1985年にイギリスのドニントン・パークで行われたモンスターズ・オブ・ロックフェスティバルに出演した時にクリフ・バートンはこのTシャツを着ていました。
当時毎年開催されていたこのフェスはハードロック/ヘヴィメタル系のフェスでは最も規模の大きなもので出演者ラインナップは世界中のファンが注目するようなフェスでした。当時の先鋭的な音を出していたスラッシュメタルとその中で最も早くメジャーレーベルと契約をしたメタリカは当時勢いに乗り始めていましたし、このフェスでも大いに盛り上がりを見せたようで、翌年メジャーレーベルであるエレクトラからの第一弾、3rdアルバム”Master Of Papets”がリリースされますが、このアルバムのメンバーの写真にはこのモンスターズ・オブ・ロックで演奏する写真が使われています。”Master Of Papets”アルバムは私が語るまでもなくヘヴィメタル史上最高のアルバムに必ず挙げられる大傑作で、スラッシュメタルというカテゴリにとどまらずハードロック/ヘヴィメタルのバンドとしてメタリカは世界的にブレイクします。この時メタリカはヘヴィメタルの帝王オジー・オズボーンのサポートでツアーを回るのですが、当時はあのオジー・オズボーンですらLA寄りのスタイルで髪をゴージャスに逆立ててメイクをしきらきらの衣装ですから。
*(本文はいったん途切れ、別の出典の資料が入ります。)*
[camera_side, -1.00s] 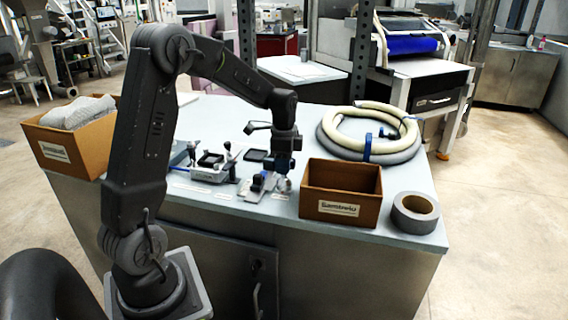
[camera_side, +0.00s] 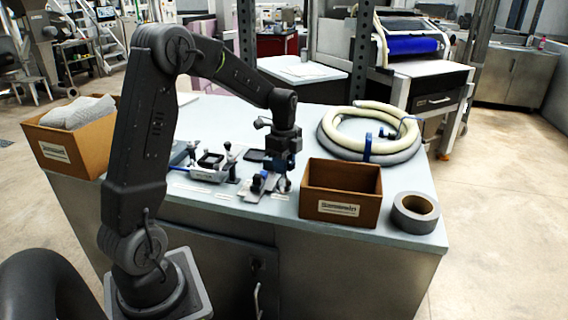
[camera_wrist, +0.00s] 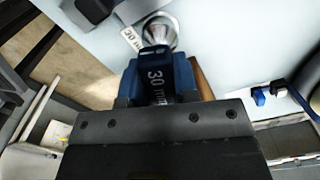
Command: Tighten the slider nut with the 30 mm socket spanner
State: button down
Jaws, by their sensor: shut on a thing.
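My gripper (camera_side: 284,168) points down over the right end of a small metal fixture (camera_side: 252,194) on the bench. In the wrist view my gripper (camera_wrist: 157,85) is shut on the blue handle of the 30 mm socket spanner (camera_wrist: 157,62), marked "30 mm". A shiny round metal part (camera_wrist: 160,29) shows at the spanner's far end. The slider nut is not clearly visible, and I cannot tell whether the socket is around it. A "30 mm" label (camera_wrist: 131,38) lies beside the metal part.
A brown open box (camera_side: 340,190) stands close to the right of my gripper, with a grey tape roll (camera_side: 414,212) beyond it. Coiled hoses (camera_side: 368,135) lie behind. Another fixture (camera_side: 212,165) stands to the left. A box with grey cloth (camera_side: 72,135) is at the far left.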

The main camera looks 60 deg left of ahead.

あのプリンス・オブ・ダークネスがですよ。
そのツアーでもメタリカはいつものスタイル。クリフに至ってはベルボトムですからね。よっぽどクリフの方がブラックサバスなスタイルだったと思います。
なので、デニム上下にこのクリムゾン・ゴーストTシャツのクリフのスタイルは初期のメタリカの凄さを感じさられるもので、個人的に大好きです。
このクリムゾン・ゴーストのTシャツですが、Misfitsのバンドの名前含め文字が一切入っていません。そういった説明的なものがなくても自分はMisfitsのファンであるということが主張できるくらいこのクリムゾン・ゴーストというのがキャラクターとして確立されているので本当に素晴らしいデザインだと思います。バンドTシャツとして完成されているなぁと思いますね。
因みに、クリフはじめメタリカのメンバーがMisfitsのTシャツを着てステージに立っている時期、本家のMisfits自体は解散して存在していなかったのですが、そういった他のアーティストからのリスペクトもあり、解散後もバンドの象徴であるクリムゾン・ゴーストのプリントTシャツは作り続けられていました。
コアな層に人気のあるMisfitsは再結成して活動を再開したりしていましたが、また今は解散しています。
なのでこの私の持っているTシャツもキャッスルドニントンでのクリフの雄志に憧れて買いました。90年代の後半に秋葉原で買ったんじゃなかったと思うのですが、こぴーらいともないですし襟がダブルステッチになっているONITA製なのでもしかしたらそれよりもっと後の時期に購入したものだったかもしれません。
どう頑張ってもクリフのような着こなしはできなかったので、ほとんど着用せず現在にいたります。
ご存知の方が多いことですが、クリフは1986年ツアーバスの事故で亡くなります。来日公演の直前でした。
ということで、今回はそのプレイスタイルだけでなく、容姿もカリスマ的であったクリフ・バートンにトリビュートする動画というかそういった感じでお送りしました。